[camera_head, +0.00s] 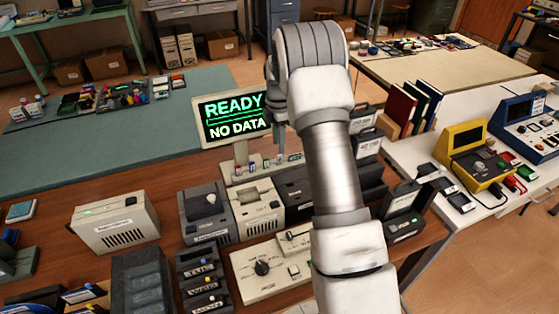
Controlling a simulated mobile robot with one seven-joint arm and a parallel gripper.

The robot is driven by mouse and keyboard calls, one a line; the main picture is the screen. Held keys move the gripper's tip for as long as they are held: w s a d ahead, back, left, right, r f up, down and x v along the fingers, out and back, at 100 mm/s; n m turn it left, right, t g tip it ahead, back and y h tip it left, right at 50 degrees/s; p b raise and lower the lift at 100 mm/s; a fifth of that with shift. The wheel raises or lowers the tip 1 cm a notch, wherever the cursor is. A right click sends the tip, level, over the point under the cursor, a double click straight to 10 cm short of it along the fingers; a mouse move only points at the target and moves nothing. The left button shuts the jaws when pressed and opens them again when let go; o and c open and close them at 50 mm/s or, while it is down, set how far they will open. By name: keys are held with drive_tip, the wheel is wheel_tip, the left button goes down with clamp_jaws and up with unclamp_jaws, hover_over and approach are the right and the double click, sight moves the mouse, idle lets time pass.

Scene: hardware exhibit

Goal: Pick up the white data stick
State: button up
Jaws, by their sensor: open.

⁂

● PROBLEM DESCRIPTION
Skip the pictures, then retype every line above exactly.

● RIGHT ANSWER
[camera_head, +0.00s] 
Controlling a simulated mobile robot with one seven-joint arm and a parallel gripper.

The robot is driven by mouse and keyboard calls, one a line; the main picture is the screen. Held keys move the gripper's tip for as long as they are held: w s a d ahead, back, left, right, r f up, down and x v along the fingers, out and back, at 100 mm/s; n m turn it left, right, t g tip it ahead, back and y h tip it left, right at 50 degrees/s; p b raise and lower the lift at 100 mm/s; a fifth of that with shift. The wheel raises or lowers the tip 1 cm a notch, wherever the cursor is. A right click sends the tip, level, over the point under the cursor, a double click straight to 10 cm short of it along the fingers; a mouse move only points at the target and moves nothing. The left button shuts the jaws when pressed and opens them again when let go; o and c open and close them at 50 mm/s or, while it is down, set how far they will open. By name: keys are held with drive_tip, the wheel is wheel_tip, the left button goes down with clamp_jaws and up with unclamp_jaws, hover_over and approach are the right and the double click, sight moves the mouse, idle lets time pass.

Scene: hardware exhibit

Goal: Pick up the white data stick
State: button up
Jaws, by their sensor: open.

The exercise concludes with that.